Date: Mon, 9 Mar 1998 18:36:12 +0100
From: Damien Doligez <Damien.Doligez@inria.fr>
Message-Id: <199803091736.SAA29116@tobago.inria.fr>
To: rossberg@ips.cs.tu-bs.de
Subject: Re: Restrictions of let rec
>From: Andreas Rossberg <rossberg@ips.cs.tu-bs.de>
[...]
> let rec f = f' some_defaul_arg
> and f' v = function ... -> ...f' v' x... | ... -> ...f y... | ...
>
>The compiler argues that "this kind of expression is not allowed with
>`let rec'", probably because the RHS of f is neither an abstraction nor
>a constructor application nor does f appear in it.
^^^^^^^^^^^^^^^^^^^^^^^
This last item is irrelevant. The RHS has to be a function
abstration, a constructor, an array, or a record.

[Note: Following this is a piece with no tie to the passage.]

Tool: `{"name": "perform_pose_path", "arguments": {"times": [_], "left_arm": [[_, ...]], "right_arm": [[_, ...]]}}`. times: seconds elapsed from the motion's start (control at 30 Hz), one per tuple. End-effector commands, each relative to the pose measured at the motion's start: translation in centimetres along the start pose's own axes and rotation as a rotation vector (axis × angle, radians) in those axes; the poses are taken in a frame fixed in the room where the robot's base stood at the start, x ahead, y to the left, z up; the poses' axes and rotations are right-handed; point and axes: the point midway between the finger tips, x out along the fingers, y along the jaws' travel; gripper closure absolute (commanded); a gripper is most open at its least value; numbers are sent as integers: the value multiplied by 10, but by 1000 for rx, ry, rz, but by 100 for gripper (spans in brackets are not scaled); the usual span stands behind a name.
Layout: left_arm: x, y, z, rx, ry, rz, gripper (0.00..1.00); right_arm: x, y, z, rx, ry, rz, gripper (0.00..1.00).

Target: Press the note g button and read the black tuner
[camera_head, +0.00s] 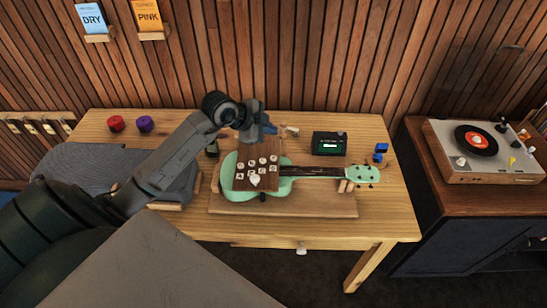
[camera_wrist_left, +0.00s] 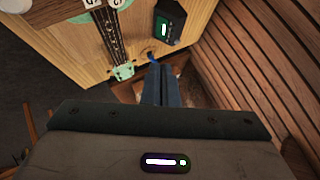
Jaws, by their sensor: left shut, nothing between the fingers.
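A brown board (camera_head: 258,186) with several white lettered note buttons (camera_head: 252,163) lies over the mint-green ukulele's body (camera_head: 227,174). The letters are too small to tell surely which is G. In the left wrist view, white buttons (camera_wrist_left: 91,3) are cut off at the top edge. The black tuner (camera_head: 328,143) stands behind the ukulele neck with a lit green screen; its text is unreadable. It also shows in the left wrist view (camera_wrist_left: 170,22). My left gripper (camera_head: 270,130) is shut and empty, above the board's back edge, apart from the buttons. My right gripper is out of view.
The ukulele rests on a wooden stand (camera_head: 290,206) on the table (camera_head: 387,220). Red (camera_head: 116,123) and purple (camera_head: 145,124) round items lie at the back left. A blue item (camera_head: 381,148) is near the headstock. A record player (camera_head: 483,150) stands right.

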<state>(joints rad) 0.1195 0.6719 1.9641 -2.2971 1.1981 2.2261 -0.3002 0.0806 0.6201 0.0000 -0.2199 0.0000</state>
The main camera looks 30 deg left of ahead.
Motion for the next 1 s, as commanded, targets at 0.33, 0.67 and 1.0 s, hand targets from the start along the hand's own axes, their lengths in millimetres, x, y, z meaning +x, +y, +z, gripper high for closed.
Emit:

More precisely,
every RHS of a let rec must be a value and not a variable. <<value>>
is defined as a subclass of expression:
value :
| value-path
| constant
| ( value )
| begin value end
| ( value : typexpr )
| value, value {, value}
| ncconstr value
| value :: value
| [ value {; value} ]
| [| value {; value} |]
| { label = value {; label = value} }
| function pattern-matching
| fun multiple-matching
| let [rec] let-binding {and let-binding} in value
Note that "pattern-matching" and "multiple-matching" in the above are
the real thing, which may contain arbitrary expressions.
>I know it's easy to avoid this by doing eta conversion, but I don't see
>the point in disallowing such definitions. What's the rationale?
In short, we want to avoid run-time errors.
>Maybe
>it's an oversight and the compiler should actually check whether f
>appears on _any_ RHS of the let rec?
I don't understand this remark, since f does appear on the RHS of f'
in your example. Anyway, when f does not appear in any RHS, then its
definition is not really recursive, so you shouldn't include f in the
let rec (unless you're trying to obfuscate your code).